Aim >> Copy verbatim the block of lines in the entries below whose first line contains "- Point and" and whose last line contains "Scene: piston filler". Leave out all other lines.

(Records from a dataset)
****************

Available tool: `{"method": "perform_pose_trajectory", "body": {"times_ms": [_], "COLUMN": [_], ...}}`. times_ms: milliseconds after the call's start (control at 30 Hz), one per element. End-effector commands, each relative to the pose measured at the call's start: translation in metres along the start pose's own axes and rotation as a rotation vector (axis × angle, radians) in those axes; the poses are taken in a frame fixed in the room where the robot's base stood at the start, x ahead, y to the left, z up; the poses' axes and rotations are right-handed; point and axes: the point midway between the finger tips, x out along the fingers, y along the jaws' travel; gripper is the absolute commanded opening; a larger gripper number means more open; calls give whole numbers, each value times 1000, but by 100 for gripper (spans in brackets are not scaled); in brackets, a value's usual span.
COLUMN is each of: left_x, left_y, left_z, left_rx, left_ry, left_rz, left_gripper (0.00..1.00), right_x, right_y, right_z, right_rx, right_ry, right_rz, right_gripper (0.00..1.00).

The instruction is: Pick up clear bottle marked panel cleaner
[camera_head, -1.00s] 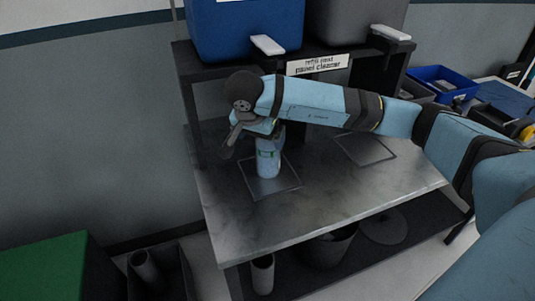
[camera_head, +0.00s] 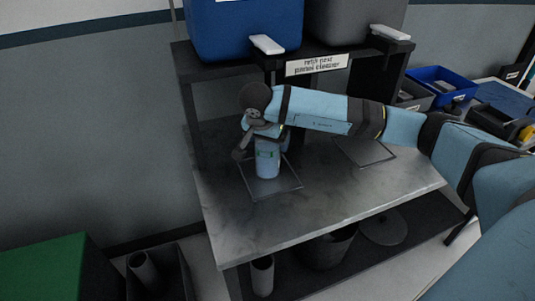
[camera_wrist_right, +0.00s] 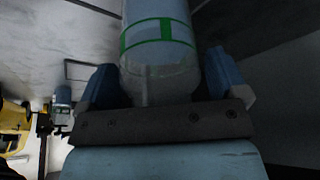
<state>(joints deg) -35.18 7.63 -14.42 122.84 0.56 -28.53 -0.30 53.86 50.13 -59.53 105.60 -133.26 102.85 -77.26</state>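A clear, bluish bottle (camera_head: 267,163) with a green-edged label stands upright on a square marked outline on the metal table. My right gripper (camera_head: 262,145) is at the bottle's upper part, coming down from above and behind. In the right wrist view, the bottle (camera_wrist_right: 158,45) lies between the two blue fingers of the gripper (camera_wrist_right: 165,82). The fingers are apart on either side of it, with narrow gaps that suggest no firm grip. The bottle's top is partly hidden by the gripper, and its label text is not readable. My left gripper is not in view.
A shelf with a blue tank (camera_head: 243,28), a grey tank (camera_head: 355,22) and a "refill post panel cleaner" sign (camera_head: 316,65) stands behind. A second, empty square outline (camera_head: 365,151) lies to the right. A blue bin (camera_head: 443,82) is further right. The table front (camera_head: 330,195) is clear.

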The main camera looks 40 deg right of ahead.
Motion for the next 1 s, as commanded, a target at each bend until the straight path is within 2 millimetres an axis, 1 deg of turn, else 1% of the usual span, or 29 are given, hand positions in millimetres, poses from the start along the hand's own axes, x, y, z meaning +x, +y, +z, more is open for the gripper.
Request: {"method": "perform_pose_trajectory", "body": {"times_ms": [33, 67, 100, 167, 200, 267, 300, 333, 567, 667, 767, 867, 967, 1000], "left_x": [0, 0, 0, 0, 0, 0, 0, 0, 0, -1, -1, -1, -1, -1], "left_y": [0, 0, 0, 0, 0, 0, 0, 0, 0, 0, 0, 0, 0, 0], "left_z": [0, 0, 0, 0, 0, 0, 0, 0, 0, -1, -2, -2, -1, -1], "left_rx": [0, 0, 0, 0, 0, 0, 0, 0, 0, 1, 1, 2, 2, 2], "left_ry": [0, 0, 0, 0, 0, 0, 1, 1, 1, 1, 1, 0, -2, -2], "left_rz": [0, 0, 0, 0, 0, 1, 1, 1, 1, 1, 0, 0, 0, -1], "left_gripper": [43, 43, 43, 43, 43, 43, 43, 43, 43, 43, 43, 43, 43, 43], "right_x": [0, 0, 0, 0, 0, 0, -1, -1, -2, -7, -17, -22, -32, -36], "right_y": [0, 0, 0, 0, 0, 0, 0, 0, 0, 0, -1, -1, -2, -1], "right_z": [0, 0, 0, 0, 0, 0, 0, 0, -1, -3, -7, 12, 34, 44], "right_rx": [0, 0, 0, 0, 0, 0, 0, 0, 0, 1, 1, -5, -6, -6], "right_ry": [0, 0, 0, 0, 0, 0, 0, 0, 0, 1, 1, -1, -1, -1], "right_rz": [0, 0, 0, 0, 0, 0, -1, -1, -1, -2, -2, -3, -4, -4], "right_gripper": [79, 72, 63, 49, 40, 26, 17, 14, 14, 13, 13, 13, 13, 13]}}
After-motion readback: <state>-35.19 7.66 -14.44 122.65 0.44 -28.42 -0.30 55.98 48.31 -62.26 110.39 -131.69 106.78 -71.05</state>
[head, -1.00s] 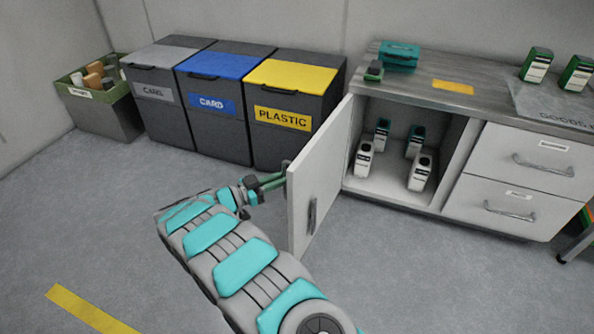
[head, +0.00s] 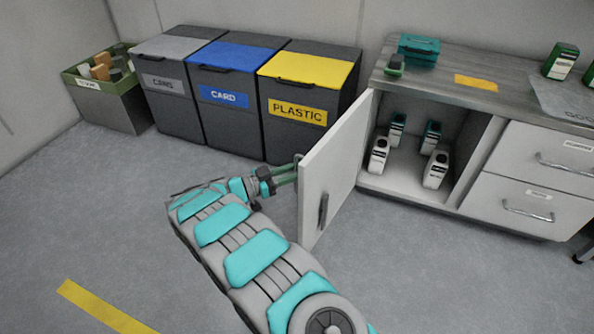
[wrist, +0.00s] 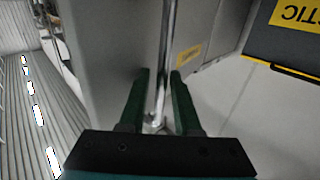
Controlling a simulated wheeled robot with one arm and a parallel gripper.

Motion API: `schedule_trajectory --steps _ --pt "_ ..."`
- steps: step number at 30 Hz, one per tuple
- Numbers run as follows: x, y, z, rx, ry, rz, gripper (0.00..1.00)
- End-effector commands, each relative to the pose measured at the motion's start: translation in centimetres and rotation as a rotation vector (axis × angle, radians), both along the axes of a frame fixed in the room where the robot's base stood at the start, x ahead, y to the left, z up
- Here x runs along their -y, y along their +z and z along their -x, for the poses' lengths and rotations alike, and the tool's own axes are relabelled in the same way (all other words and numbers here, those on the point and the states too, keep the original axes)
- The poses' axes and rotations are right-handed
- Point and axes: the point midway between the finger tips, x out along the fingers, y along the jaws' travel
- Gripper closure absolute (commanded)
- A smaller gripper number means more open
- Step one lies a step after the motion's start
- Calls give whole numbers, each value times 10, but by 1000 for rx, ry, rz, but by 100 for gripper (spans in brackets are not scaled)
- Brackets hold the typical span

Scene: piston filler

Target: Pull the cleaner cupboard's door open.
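The cleaner cupboard's white door (head: 338,165) stands wide open, swung out from the cupboard's left side. Its inner face shows in the head view, with a dark upright grip-like piece (head: 323,212) on it. My gripper (head: 285,173) is on the door's outer side, at its free edge, by a handle (head: 298,159) mostly hidden by the door. In the wrist view, a shiny metal bar (wrist: 163,65) runs between the two green fingers (wrist: 158,95). The fingers are apart, with narrow gaps visible beside the bar. The door's outer face (wrist: 105,60) is to the left there.
Inside the cupboard (head: 400,180) stand several bottles (head: 436,168). Drawers (head: 545,160) are to its right. The yellow-lidded PLASTIC bin (head: 297,110) and other bins stand behind the door and gripper. The floor at left is clear.

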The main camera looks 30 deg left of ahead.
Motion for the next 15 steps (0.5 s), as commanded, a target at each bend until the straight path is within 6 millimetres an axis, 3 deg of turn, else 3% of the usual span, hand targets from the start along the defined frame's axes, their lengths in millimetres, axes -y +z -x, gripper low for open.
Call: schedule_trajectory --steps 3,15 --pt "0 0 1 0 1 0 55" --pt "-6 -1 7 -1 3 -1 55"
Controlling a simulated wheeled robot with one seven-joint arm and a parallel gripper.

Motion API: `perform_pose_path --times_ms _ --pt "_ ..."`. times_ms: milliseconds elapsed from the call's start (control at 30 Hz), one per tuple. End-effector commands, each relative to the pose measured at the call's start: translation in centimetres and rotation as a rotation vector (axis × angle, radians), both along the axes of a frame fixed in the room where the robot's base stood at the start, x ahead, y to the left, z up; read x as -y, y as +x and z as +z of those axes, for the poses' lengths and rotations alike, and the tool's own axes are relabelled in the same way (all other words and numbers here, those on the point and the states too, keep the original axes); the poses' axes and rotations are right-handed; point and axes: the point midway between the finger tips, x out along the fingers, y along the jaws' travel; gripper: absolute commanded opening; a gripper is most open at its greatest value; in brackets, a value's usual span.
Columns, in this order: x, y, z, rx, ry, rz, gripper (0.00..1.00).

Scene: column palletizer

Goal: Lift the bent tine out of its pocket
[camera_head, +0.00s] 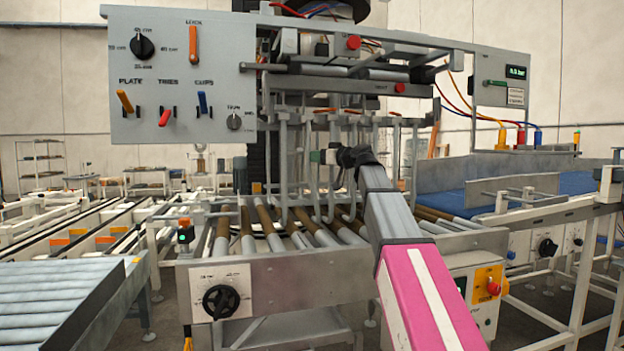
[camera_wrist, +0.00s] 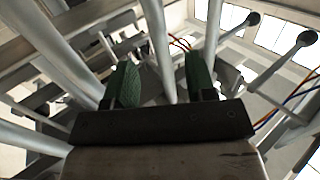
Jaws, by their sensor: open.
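A row of grey tines (camera_head: 283,160) hangs from the machine's head, over the rollers. Several have hooked lower ends. I cannot tell for certain which one is the bent tine. My gripper (camera_head: 326,157) is among the tines at the right part of the row. In the wrist view my gripper (camera_wrist: 162,82) is open, with its two green fingers apart. One grey tine (camera_wrist: 158,45) runs between the fingers, with a gap showing to each. The pockets holding the tines are not clearly seen.
Other tines (camera_wrist: 212,45) stand close on both sides of my gripper. Below is a roller bed (camera_head: 270,228) with brown and grey rollers. A control panel (camera_head: 180,75) with levers is at the upper left. A blue conveyor (camera_head: 460,198) lies to the right.

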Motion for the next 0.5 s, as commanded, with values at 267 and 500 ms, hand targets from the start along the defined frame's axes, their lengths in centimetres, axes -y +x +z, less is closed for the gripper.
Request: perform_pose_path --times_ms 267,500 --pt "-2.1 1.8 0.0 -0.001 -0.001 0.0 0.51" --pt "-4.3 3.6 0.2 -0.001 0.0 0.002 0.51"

****************

Full solution >>
- Point and axes: the point midway between the finger tips, x out along the fingers, y along the jaws' travel
- Gripper closure absolute (commanded)
- A smaller gripper number means more open
- Step one lies a step after the motion's start
- Calls give whole numbers, each value times 10, but by 1000 for rx, ry, rz, but by 100 for gripper (spans in brackets are not scaled)
- Brackets hold the typical span

Scene: piston filler

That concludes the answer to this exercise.